6. Infine, la supposta preterizione dell’ascolto del minore oblitera del tutto di considerare che, al momento del deposito dell’impugnato provvedimento d’appello, il minore aveva appena compiuto sei anni, nè il ricorso precisa se la parte abbia presentato una specifica istanza con cui abbia indicato gli argomenti ed i temi di approfondimento, anche al fine di verificare la capacità di discernimento del minore, a norma dell’art. 336-bis c.c., comma 2 (Cass. n. 5676 del 2017).

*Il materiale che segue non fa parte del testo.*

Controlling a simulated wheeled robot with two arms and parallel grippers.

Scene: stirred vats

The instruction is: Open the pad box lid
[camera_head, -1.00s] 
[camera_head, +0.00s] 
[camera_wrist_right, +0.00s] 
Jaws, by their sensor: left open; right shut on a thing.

7. Con il secondo motivo, che deduce la “violazione dell’art. 92 c.p.c., ex art. 111 Cost., o comunque in relazione all’art. 360 c.p.c., comma 1, n. 5, poichè la Corte d’Appello di Bari non ha statuito la compensazione delle spese processuali”, i ricorrenti formulano una doglianza non pertinente rispetto ai parametri normativi indicati in rubrica, circa l’asserito conflitto d’interessi tra il minore e il tutore. Ciò rende il motivo inammissibile, anche perchè contrastante con il principio secondo cui la facoltà di disporre la compensazione delle spese tra le parti rientra nel potere discrezionale del giudice di merito, il quale non è tenuto a dare ragione del mancato uso di tale sua facoltà con una espressa motivazione, con la conseguenza che la pronuncia di condanna alle spese, anche se adottata senza prendere in esame l’eventualità di una compensazione, non può essere censurata in cassazione, neppure sotto il profilo della mancanza di motivazione (Cass. n. 11329 del 2019).

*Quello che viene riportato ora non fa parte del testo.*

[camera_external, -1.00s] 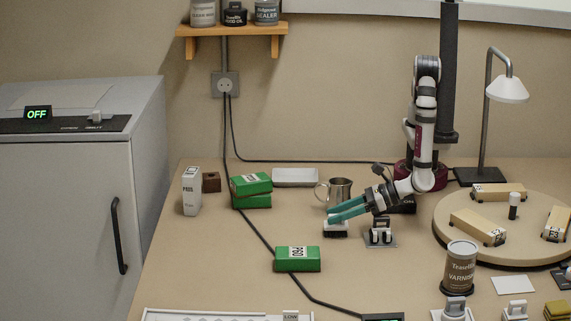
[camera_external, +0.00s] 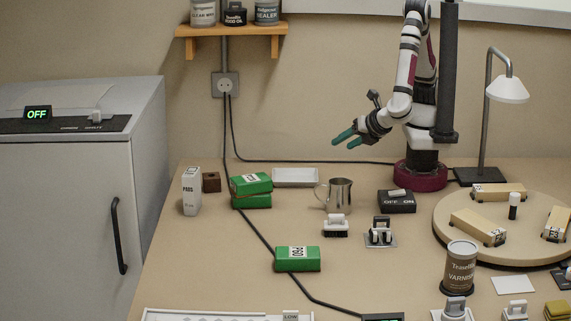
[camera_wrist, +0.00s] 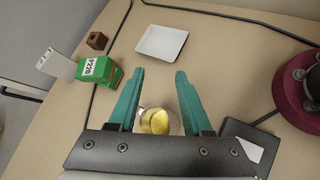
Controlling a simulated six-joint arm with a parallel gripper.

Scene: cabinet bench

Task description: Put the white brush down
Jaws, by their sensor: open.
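The white brush (camera_external: 336,222), with a white handle on top and dark bristles below, stands on the bench in the external view. It is just below the metal pitcher and left of a small grey stand (camera_external: 380,236) holding a dark-handled item. My gripper (camera_external: 345,139) is open and empty, raised well above the bench, up and slightly right of the brush. In the wrist view my gripper's teal fingers (camera_wrist: 158,82) are spread apart with nothing held between them. The brush does not show in the wrist view.
The metal pitcher (camera_external: 340,194) stands close behind the brush; yellow shows inside it (camera_wrist: 156,122). A black switch box (camera_external: 397,203) is to the right. Green boxes (camera_external: 298,260) and a white tray (camera_external: 296,178) lie left. A round turntable (camera_external: 470,247) is at right.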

8. Le spese seguono la soccombenza e si liquidano in dispositivo. Trattandosi di processo esente, non trova applicazione del D.P.R. n. 115 del 2002, art. 13, comma 1 quater.

PQM

Rigetta il ricorso e condanna alle spese, che si liquidano in Euro 2.600,00, di cui Euro 100,00 per spese, oltre accessori.

In caso di diffusione del presente provvedimento, dispone omettersi le generalità e gli altri dati identificativi delle parti, a norma del D.Lgs. n. 196 del 2003, art. 52.

Così deciso in Roma, il 14 luglio 2020.